Rows from a dataset:

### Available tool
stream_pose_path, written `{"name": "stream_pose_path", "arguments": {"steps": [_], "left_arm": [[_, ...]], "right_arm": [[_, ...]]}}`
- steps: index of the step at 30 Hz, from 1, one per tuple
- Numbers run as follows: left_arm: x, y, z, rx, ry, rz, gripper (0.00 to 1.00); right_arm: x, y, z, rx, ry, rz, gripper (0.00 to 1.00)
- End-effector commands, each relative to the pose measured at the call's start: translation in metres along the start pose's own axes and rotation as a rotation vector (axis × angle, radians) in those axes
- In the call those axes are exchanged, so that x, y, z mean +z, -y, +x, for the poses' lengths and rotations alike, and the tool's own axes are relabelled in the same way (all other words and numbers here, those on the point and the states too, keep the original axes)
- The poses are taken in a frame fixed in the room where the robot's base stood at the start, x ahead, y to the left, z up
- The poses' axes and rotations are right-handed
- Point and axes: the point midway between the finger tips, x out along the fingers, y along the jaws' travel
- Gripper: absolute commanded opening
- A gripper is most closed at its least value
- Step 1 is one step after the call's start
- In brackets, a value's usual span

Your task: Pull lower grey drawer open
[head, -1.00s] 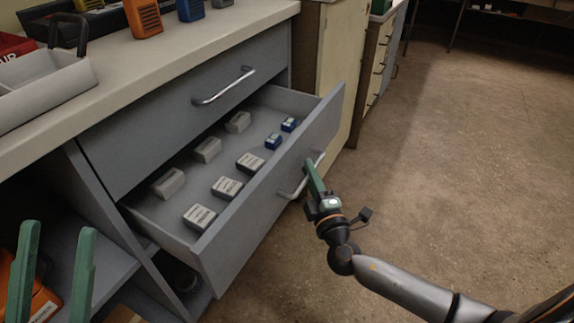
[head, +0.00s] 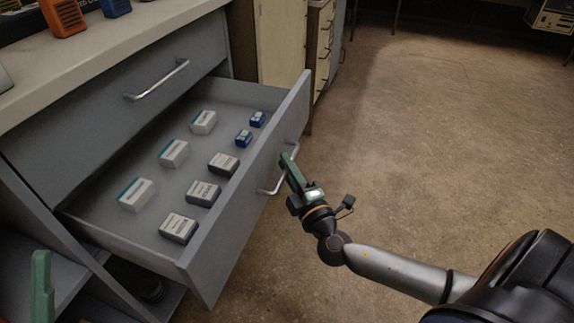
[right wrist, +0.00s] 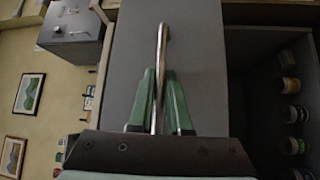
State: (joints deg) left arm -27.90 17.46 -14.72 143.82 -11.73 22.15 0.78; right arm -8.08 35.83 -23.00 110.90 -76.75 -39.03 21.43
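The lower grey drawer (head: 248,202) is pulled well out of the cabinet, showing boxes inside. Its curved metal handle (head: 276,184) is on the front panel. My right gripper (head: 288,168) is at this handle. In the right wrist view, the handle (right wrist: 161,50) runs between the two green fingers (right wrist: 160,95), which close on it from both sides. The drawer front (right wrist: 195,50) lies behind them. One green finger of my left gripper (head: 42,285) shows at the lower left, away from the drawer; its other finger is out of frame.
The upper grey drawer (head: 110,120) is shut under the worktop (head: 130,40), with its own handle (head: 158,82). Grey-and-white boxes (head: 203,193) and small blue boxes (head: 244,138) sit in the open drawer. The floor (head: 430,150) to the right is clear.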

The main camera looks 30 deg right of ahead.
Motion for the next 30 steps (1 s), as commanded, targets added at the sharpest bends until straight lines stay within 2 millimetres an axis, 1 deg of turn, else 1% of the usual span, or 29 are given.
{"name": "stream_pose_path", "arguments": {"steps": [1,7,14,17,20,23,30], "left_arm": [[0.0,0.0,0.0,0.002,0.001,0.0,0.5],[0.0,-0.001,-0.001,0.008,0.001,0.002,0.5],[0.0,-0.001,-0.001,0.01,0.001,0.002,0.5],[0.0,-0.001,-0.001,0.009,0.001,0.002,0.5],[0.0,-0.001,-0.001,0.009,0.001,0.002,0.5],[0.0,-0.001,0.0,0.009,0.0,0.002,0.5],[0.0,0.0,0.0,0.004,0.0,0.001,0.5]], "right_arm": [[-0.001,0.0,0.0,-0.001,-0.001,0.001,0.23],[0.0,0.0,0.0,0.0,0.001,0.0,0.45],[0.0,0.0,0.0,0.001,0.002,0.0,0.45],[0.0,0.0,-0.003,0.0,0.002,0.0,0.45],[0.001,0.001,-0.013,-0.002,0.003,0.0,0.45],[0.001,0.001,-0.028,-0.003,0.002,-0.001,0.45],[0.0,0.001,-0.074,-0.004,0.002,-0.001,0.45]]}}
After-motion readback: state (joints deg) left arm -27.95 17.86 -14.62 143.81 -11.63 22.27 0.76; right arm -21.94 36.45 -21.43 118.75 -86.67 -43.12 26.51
==
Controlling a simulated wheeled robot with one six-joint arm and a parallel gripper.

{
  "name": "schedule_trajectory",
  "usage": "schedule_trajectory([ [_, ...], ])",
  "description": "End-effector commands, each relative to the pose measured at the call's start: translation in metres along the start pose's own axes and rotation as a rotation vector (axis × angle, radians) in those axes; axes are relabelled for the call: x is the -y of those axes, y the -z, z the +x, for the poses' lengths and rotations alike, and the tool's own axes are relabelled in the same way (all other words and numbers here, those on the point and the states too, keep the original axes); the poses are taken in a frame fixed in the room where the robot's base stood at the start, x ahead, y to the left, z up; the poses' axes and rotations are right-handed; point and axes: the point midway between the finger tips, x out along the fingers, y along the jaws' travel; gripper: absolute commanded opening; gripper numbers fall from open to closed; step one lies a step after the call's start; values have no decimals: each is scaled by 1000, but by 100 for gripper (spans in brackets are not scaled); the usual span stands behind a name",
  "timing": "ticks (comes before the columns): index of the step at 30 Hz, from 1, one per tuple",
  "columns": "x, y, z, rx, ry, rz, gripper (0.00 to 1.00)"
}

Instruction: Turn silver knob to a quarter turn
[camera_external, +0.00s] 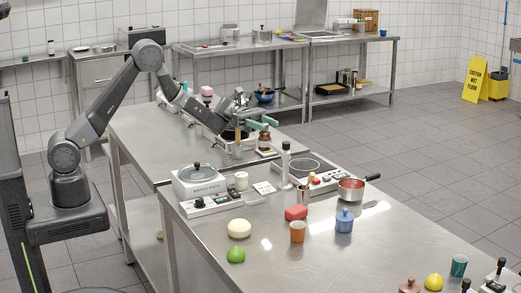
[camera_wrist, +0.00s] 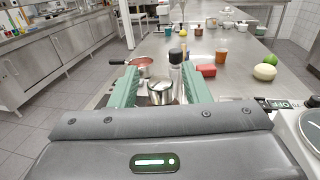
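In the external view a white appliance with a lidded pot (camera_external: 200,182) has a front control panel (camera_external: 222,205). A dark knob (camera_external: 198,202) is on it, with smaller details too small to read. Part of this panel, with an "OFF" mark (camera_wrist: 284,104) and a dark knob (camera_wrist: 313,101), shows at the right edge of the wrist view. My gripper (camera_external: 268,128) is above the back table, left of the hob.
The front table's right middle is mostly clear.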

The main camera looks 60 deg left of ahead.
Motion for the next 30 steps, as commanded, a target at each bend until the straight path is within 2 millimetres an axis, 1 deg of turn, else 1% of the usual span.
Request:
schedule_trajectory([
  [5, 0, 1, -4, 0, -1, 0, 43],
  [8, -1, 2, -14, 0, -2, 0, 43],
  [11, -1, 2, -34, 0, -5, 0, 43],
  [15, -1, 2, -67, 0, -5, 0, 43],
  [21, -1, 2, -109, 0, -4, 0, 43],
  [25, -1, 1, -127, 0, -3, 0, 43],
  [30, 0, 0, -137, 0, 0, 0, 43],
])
...
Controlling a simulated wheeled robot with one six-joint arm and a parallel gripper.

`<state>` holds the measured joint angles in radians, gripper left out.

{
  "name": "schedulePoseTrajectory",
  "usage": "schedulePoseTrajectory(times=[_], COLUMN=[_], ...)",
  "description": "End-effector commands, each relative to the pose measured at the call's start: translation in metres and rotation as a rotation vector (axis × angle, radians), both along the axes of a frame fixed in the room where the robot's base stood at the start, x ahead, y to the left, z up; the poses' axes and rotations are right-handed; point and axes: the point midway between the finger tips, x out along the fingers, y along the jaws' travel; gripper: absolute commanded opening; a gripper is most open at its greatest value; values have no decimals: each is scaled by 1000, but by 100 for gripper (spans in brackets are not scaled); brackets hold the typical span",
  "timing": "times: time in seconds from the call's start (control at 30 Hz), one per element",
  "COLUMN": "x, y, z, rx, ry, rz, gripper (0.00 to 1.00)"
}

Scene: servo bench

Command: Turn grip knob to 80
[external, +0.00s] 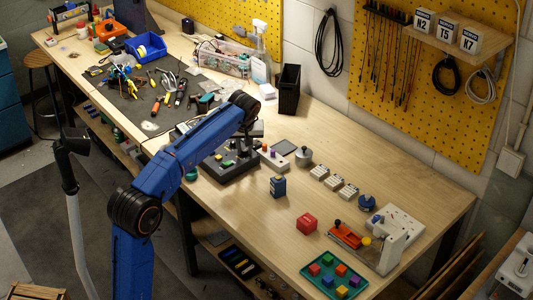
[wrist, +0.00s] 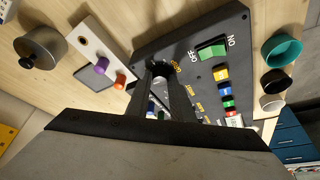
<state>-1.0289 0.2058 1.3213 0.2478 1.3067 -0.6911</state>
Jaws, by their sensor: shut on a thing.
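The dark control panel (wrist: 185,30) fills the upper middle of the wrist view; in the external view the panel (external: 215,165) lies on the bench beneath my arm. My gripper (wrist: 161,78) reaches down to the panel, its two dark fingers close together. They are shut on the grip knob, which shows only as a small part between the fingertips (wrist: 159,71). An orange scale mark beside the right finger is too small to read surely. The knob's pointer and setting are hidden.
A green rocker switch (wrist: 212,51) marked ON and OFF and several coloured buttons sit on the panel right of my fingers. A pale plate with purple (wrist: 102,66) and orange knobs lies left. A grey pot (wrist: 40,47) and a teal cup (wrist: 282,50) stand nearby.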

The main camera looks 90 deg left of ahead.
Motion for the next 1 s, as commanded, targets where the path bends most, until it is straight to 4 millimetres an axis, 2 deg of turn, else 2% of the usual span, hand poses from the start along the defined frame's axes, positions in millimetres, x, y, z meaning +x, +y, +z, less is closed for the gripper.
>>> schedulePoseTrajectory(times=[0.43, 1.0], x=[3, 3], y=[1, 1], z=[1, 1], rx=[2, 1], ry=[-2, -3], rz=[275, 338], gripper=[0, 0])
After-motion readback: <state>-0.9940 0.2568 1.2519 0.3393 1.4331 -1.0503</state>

## TASK
Give back exactly the stretch that opens on the line with "### Available tool" and closes on the line with "- steps: index".

## THE SOLUTION
### Available tool
stream_pose_path, written `{"name": "stream_pose_path", "arguments": {"steps": [_], "left_arm": [[_, ...]], "right_arm": [[_, ...]]}}`
- steps: index of the step at 30 Hz, from 1, one per tuple

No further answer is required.